Up until 1865, slavery was the norm for society, and nobody in America gave a second thought to owning a slave—they were just part of the land and knew how to work it. Many slaves tried to escape north to freedom, but only a fraction of them were successful. Even after 1865 and still to this day, African-Americans have had to keep fighting in order to be seen as equals. This period of time will always leave a mark on American history.
One of the most iconic heroes of this time period was Harriet Tubman, who was a leader on the Underground Railroad—a passage used by slaves to escape to freedom. Surprisingly, it took what seemed like forever for a movie about her to be made. It’s unclear whether they were waiting for the right actress to come along or Hollywood writers were fine tuning a script, but Tubman finally gets her due in Harriet, a compelling slave drama watered down in an effort to appeal to a wider audience.
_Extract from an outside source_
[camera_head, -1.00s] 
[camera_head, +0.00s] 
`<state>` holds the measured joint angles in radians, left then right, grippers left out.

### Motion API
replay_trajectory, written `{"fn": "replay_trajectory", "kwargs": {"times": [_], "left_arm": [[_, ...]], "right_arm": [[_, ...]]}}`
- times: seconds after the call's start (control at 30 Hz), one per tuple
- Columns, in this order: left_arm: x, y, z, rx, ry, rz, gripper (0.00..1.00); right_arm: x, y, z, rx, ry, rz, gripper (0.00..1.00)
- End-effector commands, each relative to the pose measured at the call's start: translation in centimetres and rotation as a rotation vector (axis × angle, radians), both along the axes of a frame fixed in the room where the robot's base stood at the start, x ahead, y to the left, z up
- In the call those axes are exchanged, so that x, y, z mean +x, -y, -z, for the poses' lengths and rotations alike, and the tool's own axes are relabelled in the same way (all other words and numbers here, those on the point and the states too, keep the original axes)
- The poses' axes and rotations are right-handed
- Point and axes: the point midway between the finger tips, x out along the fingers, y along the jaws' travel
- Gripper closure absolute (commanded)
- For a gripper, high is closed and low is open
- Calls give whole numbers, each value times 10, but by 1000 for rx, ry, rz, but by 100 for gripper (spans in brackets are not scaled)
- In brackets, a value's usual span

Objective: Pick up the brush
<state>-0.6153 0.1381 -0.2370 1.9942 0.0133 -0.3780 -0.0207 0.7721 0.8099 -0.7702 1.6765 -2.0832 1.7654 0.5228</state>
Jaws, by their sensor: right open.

Harriet begins with Tubman (Cynthia Erivo) as a slave by the name of Minty. Her husband, John Tubman, is a free man and they ask her owner for her freedom so their children can be free. Her owner declines and Minty is later confronted by the owner’s son, Gideon (Joe Alwyn). Later, Minty makes her escape and after eluding hunters by jumping off a bridge, she makes her way 100 miles north to Philadelphia. She meets up with William Still (Leslie Odom Jr.), an abolitionist who is connected to the Underground Railroad, as well as a boarding house owner named Marie Buchanon (Janelle Monáe). After changing her name to Harriet Tubman, she works her way back down to the plantation to rescue more slaves, including her family, earning the nickname “Moses.”
With many historical dramas, writers have a tendency to adjust historical events for dramatic purposes. Historical inaccuracies don’t bother me that much unless it completely changes the heart of the story, but what does interest me about Harriet is how safe it is. Director and co-writer Kasi Lemmons doesn’t offer anything new to the legacy of Harriet Tubman. I felt that a lot of the information presented in the film was already taught to me in various history classes over the years. I wouldn’t be surprised if history teachers across America showed Harriet during their classes.
The acting across the board is actually pretty good. Erivo plays Tubman with authenticity, balancing out fear and confidence while eluding slave owners at every turn. I wouldn’t be surprised if Erivo earns her first Oscar nomination for this role. Alongside her in smaller but equally important roles are Odom Jr. and Monáe as Still and Buchanon, respectively. Joe Alwyn plays Tubman’s owner Gideon with some moments of depth, but is just another slave owner at the end of the day.
I saw this movie twice in theaters. Not only was it a full house both times, but the audiences I saw it with loved it. In the end, I must admit that I did enjoy the movie even if it is a victim of the biopic formula. It’s a better than your average movie because the acting is so good. A PG-13 rating makes sense in this case because not every film about slavery has to be as brutal as 12 Years a Slave, but there’s a part of me that also thinks that Harriet could’ve been a great movie if it took more chances with its story.